Once you have furnished the $10 000 and convinced the TDSB you have some consensus on what you want, they will assign you a landscape architect (no, you don't get to decide who your landscape architect is) and you'll meet with them. By now I think a few schools have attempted to build natural playgrounds, so you shouldn't have to spend too much time explaining what you want and why. But when you're going through the design process, keep in mind what a "natural playground" means to your team, and be prepared to be flexible about what yours will include.

Rope climber

For example, a playground needs a climbing structure, to help develop balance and upper-body strength. Some natural climbing structures are, for example, really large rocks and trees. There is no way we could afford really large rocks, and trees freak out teachers. So we ended up looking for a manufactured climbing structure. At one point during our design meetings we had to choose between an abstract rope climbing structure and a "fort". Neither are natural, but we chose the rope structure because it satisfied our requirement of being abstract and, for want of a better phrase, narratively neutral. It can be a tent, a rocket, a tree... The fort might be a castle or a house but it's always a building — a manufactured simulacrum of a manufactured structure.

Even after we had been working with the concept of a natural playground for a long time, some members of the team didn't get it. At one point the quote for the playground came back much higher than we anticipated, and we had to look at cutting some elements. One of our team members was very put out that we would only have "two pieces of equipment" in the playground, meaning the slide and the climber. Those, of course, were the two manufactured elements. She was overlooking the retaining walls (a.k.a., balance beams, fortresses, tightropes), the log benches (a.k.a., balance beams, dragons, mountains, blast shields), the sand box, the rocks (a.k.a., icebergs, dinner tables, space ships, go-carts), and everything else that didn't come in a big box labelled "fun play equipment".

4. Think Long-Term

One important consideration was the expected lack of maintenance. Basically with a TDSB playground, it gets installed and that's it until it's time to take it down and put up something else. Of course the staff will repair things when they break, but you can't include a cool willow tunnel or anything that needs a lot of attention as it grows, and if you put in planter boxes you'd better be damn sure someone is committed to maintaining them. Bear in mind that even if the current community of parents is committed to maintaining the playground, the next generation may not be. You don't want to install something that's going to become a liability or an eyesore.

5. Try To Keep Your Patience

Working with the TDSB was frustrating at times. It's such a large, cumbersome organization that there doesn't seem to be good communication even within it, let alone with the rest of the world. Three examples of this:

  1. It's hard to figure out which playground equipment suppliers you can use. At one point we tried to get a list of TDSB-approved suppliers, and it seems there is no such list. But you can't purchase equipment from just anyone. What we ended up doing was giving pictures of stuff we liked to the landscape architect, and she sourced similar elements from providers she knew were approved.

  2. We had one really fantastic meeting toward the end of the design process.

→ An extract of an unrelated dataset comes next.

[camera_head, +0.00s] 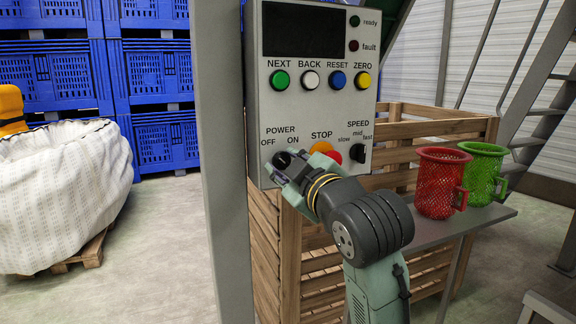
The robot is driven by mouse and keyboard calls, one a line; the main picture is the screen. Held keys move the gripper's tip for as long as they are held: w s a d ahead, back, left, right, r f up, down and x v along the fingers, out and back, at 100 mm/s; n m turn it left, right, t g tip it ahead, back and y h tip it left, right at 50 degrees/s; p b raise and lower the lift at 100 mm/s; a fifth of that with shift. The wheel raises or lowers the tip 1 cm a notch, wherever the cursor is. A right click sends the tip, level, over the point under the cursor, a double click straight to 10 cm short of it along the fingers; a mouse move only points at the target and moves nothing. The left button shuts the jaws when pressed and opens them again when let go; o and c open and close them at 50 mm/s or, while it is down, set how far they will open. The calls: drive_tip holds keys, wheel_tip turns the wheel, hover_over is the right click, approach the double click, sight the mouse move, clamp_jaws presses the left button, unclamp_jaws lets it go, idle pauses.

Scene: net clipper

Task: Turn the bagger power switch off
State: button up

All the interested parties were there: designer, grounds staff, administration, parents, teachers, and Sydney's father. It was the meeting where we made all the final design decisions, including the specific elements and colours we wanted. We had two design principals: to keep the playground visually natural, and to incorporate pink, which was Sydney's favourite colour. We chose a pink slide and complemented it with a green frog sculpture. We also chose red for the climbing structure (because red is kind of like pink?), and tan for the rubbery safety surfacing around the slide and climber. Lovely, right?

    Red climber, red surface, clashy clashy

    Well, it turns out the TDSB only uses a brick red colour for the safety surfacing, at all their schools. We didn't find that out until they installed it. You can imagine how great brick red looks with a pink slide and red rope climber. If we had known that — if the TDSB staff who was at the meeting had known that — we would have made different choices for the colours.

    (Incidentally, when the frog arrived she wasn't green, she was grey. I don't know where the screw-up was: was she ordered wrong? Was she manufactured wrong?)

  3. I wanted logs. Logs are such an obvious element in a natural playground. But the TDSB Grounds Team Leader didn't like logs. He said they attract carpenter ants and wasps, they're a liability and no-one wants to pay to have them removed when they rot. I had visited a playground which was built 15 years ago and had no problems with their logs, but he was quite adamant that logs were not an option. We ended up looking at fake logs made out of cement.

    Logs, bark still on, not on gravel

    And then suddenly, after months of no logs, logs were an option. I'm not sure what changed, but at that same meeting when we decided on the colours, the Grounds Team leader said that he had a source for nice hardwood logs that wouldn't rot. He said they remove the bark from the logs, and if they install them on gravel so they're well-drained there's no concern about rotting. Great! Let's have logs! I was really happy about the logs.

    And then the logs were installed. As you can see, they do not have the bark stripped from them, and they are not installed on nice, well-drained gravel. I have no idea what went wrong there, but obviously the Grounds Team leader's specifications for logs were either not communicated, or not met. I'm not even sure if the logs were from the same provider he was thinking of.


So did we end up with a natural playground? Kind of half-and-half. The playground has lots of natural elements, including the trees which were already there, some new shrubs we planted, the problematic logs, rocks, wooden landscaping elements like retaining walls, stone seating, and a slide built into a natural slope in the playground. We also have some unnatural elements, like the surfacing, which is required around the slide according to safety regulations (even though the slide is at ground level!) and the climber. And we have the frog, which is kind of emblematic of nature and just really sweet.

Slide

Between the safety considerations, the limitations on providers, the lack of maintenance, and the lack of understanding of the concept of natural playgrounds, it would be very hard to have a truly natural playground in the TDSB. But if you communicate the concepts behind a natural playground clearly to your school community and convince them it's a good idea, you can get pretty close, and you can definitely install a playground which provides a rich, natural environment for your children to learn and grow in.